### Goal
Wherever the word "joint" appears in a line, extract that line.

### Data
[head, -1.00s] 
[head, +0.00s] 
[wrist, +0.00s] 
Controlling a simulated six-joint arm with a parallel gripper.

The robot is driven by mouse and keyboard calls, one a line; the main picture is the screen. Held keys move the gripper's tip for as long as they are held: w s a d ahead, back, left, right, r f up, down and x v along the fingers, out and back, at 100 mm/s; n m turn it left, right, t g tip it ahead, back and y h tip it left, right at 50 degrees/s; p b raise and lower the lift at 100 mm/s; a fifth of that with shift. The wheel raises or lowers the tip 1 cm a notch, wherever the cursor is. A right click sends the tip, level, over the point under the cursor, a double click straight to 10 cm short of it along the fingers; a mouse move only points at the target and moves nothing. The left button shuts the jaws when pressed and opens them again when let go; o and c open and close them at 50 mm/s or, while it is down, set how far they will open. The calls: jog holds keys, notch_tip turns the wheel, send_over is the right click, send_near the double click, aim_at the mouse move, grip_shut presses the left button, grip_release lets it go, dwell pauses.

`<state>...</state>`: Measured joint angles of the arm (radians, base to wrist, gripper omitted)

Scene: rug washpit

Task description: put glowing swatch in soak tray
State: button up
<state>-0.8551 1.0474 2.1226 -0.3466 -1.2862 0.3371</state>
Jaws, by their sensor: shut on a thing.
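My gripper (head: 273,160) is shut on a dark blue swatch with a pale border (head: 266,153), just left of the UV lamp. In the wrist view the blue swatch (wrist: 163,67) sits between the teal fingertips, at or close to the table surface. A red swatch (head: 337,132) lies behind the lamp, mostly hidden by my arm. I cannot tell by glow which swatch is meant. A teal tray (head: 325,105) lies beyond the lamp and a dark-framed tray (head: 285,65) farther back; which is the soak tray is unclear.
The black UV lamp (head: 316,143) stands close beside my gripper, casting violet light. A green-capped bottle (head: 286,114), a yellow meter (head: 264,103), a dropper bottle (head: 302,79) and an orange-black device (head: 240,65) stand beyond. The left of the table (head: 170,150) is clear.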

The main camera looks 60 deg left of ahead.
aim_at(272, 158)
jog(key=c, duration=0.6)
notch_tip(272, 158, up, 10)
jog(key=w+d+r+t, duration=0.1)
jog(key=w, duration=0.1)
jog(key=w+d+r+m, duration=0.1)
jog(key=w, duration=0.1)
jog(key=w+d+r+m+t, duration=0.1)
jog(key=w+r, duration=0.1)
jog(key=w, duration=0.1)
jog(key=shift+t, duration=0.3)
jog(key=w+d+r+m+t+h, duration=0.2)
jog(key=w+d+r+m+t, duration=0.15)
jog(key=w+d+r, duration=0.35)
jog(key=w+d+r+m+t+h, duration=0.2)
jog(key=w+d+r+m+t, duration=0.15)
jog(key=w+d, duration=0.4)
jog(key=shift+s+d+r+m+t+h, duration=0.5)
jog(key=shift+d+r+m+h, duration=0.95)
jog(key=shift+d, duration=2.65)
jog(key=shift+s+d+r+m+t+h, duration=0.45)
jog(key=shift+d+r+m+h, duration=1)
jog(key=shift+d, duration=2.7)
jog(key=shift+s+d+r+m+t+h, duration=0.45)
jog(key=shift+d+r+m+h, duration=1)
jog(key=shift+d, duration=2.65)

### Reply to the exercise
Controlling a simulated six-joint arm with a parallel gripper.
`<state>...</state>`: Measured joint angles of the arm (radians, base to wrist, gripper omitted)

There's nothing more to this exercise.